• DATASET SECTION:
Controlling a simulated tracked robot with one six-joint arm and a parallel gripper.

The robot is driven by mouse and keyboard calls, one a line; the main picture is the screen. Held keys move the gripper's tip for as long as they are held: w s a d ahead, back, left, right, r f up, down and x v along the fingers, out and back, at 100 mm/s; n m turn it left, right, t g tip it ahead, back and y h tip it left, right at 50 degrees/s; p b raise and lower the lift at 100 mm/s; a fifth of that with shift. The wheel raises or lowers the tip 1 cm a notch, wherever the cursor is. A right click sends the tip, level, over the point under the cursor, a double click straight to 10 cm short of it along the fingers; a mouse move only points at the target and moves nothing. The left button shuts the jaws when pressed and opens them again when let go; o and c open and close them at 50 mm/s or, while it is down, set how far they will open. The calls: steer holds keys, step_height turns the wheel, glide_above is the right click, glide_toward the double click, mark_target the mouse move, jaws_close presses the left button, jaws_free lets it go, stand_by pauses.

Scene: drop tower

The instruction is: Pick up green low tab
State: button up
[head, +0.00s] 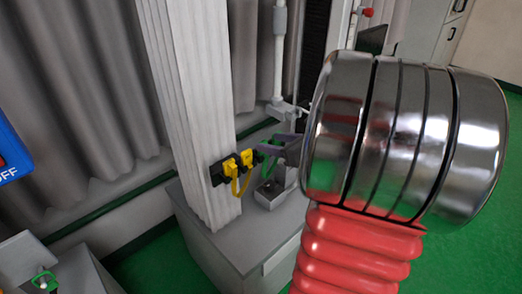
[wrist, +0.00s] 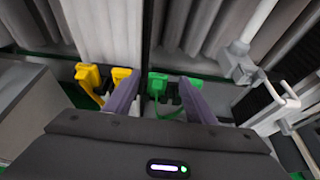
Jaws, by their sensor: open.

• WHAT THE TASK ASKS: Print the complete listing exactly, apart from any pictures.

• SOLUTION TO THIS EXERCISE:
Controlling a simulated tracked robot with one six-joint arm and a parallel gripper.

The robot is driven by mouse and keyboard calls, one a line; the main picture is the screen. Held keys move the gripper's tip for as long as they are held: w s a d ahead, back, left, right, r f up, down and x v along the fingers, out and back, at 100 mm/s; n m turn it left, right, t g tip it ahead, back and y h tip it left, right at 50 degrees/s; p b raise and lower the lift at 100 mm/s; a fifth of that with shift. The wheel raises or lowers the tip 1 cm a notch, wherever the cursor is. A right click sends the tip, level, over the point under the cursor, a double click straight to 10 cm short of it along the fingers; a mouse move only points at the target and moves nothing. The left button shuts the jaws when pressed and opens them again when let go; o and c open and close them at 50 mm/s or, while it is down, set how far they will open. The calls: steer holds keys, step_height turns the wheel, glide_above is the right click, glide_toward the double click, mark_target the mouse move, jaws_close presses the left button, jaws_free lets it go, stand_by pauses.

Scene: drop tower

The instruction is: Pick up green low tab
State: button up
[head, +0.00s] 
[wrist, +0.00s] 
Jaws, by their sensor: open.

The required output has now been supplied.